The hall was refurbished at a cost of £132 by Mr Hawkins in 1869. It was presumably at this time that the words ‘Henry Munro, Mayor’ were added to the façade of the Town Hall as was then customary practice of the time for owners and proprietors of new buildings. There seems not to have been any recorded discussion on the matter at the time but there were certainly repercussions later.

Munro’s contribution was as active as ever until March 1872, when he was absent from the Council’s fortnightly Tuesday night meetings for two months. He seems to undergone a loss of interest. We know Munro (or his family members) worked in association in Edgeware Road with the Goodsell family brickworks, but we do not in what capacity. Perhaps it was financial only, perhaps labourers moulded the bricks which were then fired in the Goodsell’s kilns.

At a special afternoon meeting on 9th May 1872, Alderman Conley asked about Henry Munro’s two month absence and Mayor William Bailey stated that Mr Munro was required to vacate his seat in the Council.

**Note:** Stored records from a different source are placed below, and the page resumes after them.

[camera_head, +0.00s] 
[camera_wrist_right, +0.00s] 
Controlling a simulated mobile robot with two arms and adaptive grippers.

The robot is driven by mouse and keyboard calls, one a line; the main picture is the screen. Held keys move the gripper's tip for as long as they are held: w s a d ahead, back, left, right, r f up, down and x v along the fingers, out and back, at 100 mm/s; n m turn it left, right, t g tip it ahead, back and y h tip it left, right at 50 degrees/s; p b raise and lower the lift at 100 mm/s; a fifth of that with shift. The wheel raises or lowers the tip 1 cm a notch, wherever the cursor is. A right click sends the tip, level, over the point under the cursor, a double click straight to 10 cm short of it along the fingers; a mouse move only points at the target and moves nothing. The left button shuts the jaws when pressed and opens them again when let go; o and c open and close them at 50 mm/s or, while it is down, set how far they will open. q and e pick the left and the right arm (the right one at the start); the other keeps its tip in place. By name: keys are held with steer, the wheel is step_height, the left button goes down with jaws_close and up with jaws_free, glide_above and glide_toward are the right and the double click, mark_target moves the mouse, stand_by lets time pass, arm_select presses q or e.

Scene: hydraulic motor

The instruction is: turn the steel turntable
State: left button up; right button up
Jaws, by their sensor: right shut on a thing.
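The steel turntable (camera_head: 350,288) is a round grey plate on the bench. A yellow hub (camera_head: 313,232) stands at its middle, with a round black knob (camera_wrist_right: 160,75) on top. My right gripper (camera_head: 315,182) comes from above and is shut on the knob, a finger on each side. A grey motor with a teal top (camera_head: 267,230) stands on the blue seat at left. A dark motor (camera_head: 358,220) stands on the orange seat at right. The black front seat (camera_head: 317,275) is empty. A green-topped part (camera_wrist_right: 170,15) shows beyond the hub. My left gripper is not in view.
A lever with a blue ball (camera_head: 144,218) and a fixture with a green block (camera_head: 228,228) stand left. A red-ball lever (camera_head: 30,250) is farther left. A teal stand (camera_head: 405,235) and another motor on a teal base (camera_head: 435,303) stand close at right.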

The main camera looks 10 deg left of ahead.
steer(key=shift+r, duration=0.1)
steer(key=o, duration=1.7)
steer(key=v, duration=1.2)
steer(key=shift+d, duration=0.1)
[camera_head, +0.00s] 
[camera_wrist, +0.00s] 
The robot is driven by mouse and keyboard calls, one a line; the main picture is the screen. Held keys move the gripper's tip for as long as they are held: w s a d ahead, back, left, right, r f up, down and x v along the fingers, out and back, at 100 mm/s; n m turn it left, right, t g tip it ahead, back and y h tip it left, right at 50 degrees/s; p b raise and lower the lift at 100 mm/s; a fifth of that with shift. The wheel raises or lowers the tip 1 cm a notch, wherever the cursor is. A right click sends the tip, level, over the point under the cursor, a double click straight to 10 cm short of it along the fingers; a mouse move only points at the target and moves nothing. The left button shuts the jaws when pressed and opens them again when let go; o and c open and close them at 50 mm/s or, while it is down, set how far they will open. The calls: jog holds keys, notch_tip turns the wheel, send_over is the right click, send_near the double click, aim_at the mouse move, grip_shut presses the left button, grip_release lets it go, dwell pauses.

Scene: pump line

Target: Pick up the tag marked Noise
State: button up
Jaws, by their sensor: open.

It is thought that he died in 1872, wife Isabella living on over the next decade. His friends were loyal. In June 1874 two years after his death, Mayor Bailey suggested and authorised Mr Taylor to repaint the Town Hall’s exterior and in doing so obscure or remove the words ‘Henry Munro mayor’. An ‘indignant meeting’ was held at the Temperance Hall on Saturday 6 February 1875 and reported in the Herald. It ‘assembled in sympathy for the family of the late Mayor’ and resolved that its ‘numerously-signed’ petition be presented to Mayor Bailey praying for the restoration of the name of ‘our late respected Mayor’. Ten pounds was eventually allocated that year for the restoration of Henry Munro’s name. It remained there until the 1930s.